然而,巴塞尔姆的创作又与乔伊斯有所不同。尽管《尤利西斯》中的主人公布鲁姆失去了古代英雄的体魄与伟业,但他仍在一定程度上继承了奥德修斯的韧性,体现了现代社会中人性的微光。与之相比,巴塞尔姆所面对的更为破碎的战后世界,则使他的创作呈现出更为彻底的否定性。“巴塞尔姆的句子(以及它们试图指示的文化)拒绝中心主义、拒绝总体的可理解性、拒绝封闭性、拒绝绝对的‘意思’。”[4]譬如,与布鲁姆相比,《玻璃山》中塑造的主人公形象,不仅缺乏传统骑士的英勇品质,更完全丧失了作为人的底线和尊严,进一步暗示着后现代语境中价值体系的全面失序。最终,令读者感到荒谬的是,《玻璃山》中“戏谑的语言、荒诞的内容、无序的环境、虚无的现实、破灭的理想、绝望的追求”所唯一能确定的恰恰是不确定性的原则[5]。这似乎也解释了为什么评论家们认为“巴塞尔姆的小说始终是实验性的、始终是破坏性的……”[4]当这种彻底的实验性和破坏性通过“模糊事实和虚构之间的界限,造成读者的时间和空间感错位”时[6],实际上也让读者在体验陌生与震惊之余获得了更深的感悟与警醒,使巴塞尔姆的后现代童话故事迸发出独特的文学魅力与价值。
2. 陌生化与情节编构手法概述
在《作为手法的艺术》(1929)中,维克托·什克洛夫斯基指出,“艺术的手法是将事物‘奇异化’的手法,是把形式艰深化,从而增加感受的难度和时间的手法,因为在艺术中感受过程本身就是目的,应该使之延长”[3]。事实上,这一原则不仅适用于语言中微妙的差异,同样适用于情节的编构手法。因为“一切可能成为规范的东西都会成为生动活泼、些微差别的体验的出发点”[3]。
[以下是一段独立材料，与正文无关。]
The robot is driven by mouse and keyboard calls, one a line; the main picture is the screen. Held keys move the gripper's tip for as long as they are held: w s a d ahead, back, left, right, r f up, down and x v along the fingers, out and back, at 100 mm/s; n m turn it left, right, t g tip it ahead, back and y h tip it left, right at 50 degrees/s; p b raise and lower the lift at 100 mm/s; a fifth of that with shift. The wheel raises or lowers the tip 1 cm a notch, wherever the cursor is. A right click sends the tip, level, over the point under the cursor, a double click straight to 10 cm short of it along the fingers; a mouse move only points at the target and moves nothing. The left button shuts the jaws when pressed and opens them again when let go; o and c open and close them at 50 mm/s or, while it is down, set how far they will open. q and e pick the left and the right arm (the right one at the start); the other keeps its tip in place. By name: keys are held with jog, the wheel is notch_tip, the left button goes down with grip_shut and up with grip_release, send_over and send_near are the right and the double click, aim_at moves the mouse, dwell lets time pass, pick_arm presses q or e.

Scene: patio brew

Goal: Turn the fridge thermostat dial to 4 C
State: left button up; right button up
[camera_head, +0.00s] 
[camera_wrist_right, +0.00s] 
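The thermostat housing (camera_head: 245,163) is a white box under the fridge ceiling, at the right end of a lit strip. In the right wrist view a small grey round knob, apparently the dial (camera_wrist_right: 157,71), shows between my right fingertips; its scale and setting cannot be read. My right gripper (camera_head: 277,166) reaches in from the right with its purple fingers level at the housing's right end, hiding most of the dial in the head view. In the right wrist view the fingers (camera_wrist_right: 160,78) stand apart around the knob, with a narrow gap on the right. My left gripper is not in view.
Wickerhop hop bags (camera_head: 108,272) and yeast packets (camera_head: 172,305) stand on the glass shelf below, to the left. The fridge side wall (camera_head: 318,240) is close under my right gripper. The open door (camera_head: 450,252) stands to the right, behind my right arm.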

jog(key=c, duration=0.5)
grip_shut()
是以,早在《情节编构手法与一般风格手法的联系》(1919)一文中,什克洛夫斯基就写到:“情节波折的基本规律——是阻缓——阻滞的规律。”[3]借助于情节中的“梯级性式构造”(stepped construction),如“叙事重复、童话的仪式、波折、和其他情节性手法”[3],情节编构能够产生“陌生化”效果,“将事物从感受的自动化中解脱出来”[3],进而促使读者以全新的视角审视故事并为读者提供独特的审美体验。至于情节编构的手法实际“同音乐配器的手法相似,在原则上甚至是一样的。一部文学作品是各种声音、发音运动和思想交织的产物”[3]。这一论述也表明,情节编构不仅仅是简单的元素堆砌,而是作者经过有意识地艺术化处理和重构而形成的叙事序列。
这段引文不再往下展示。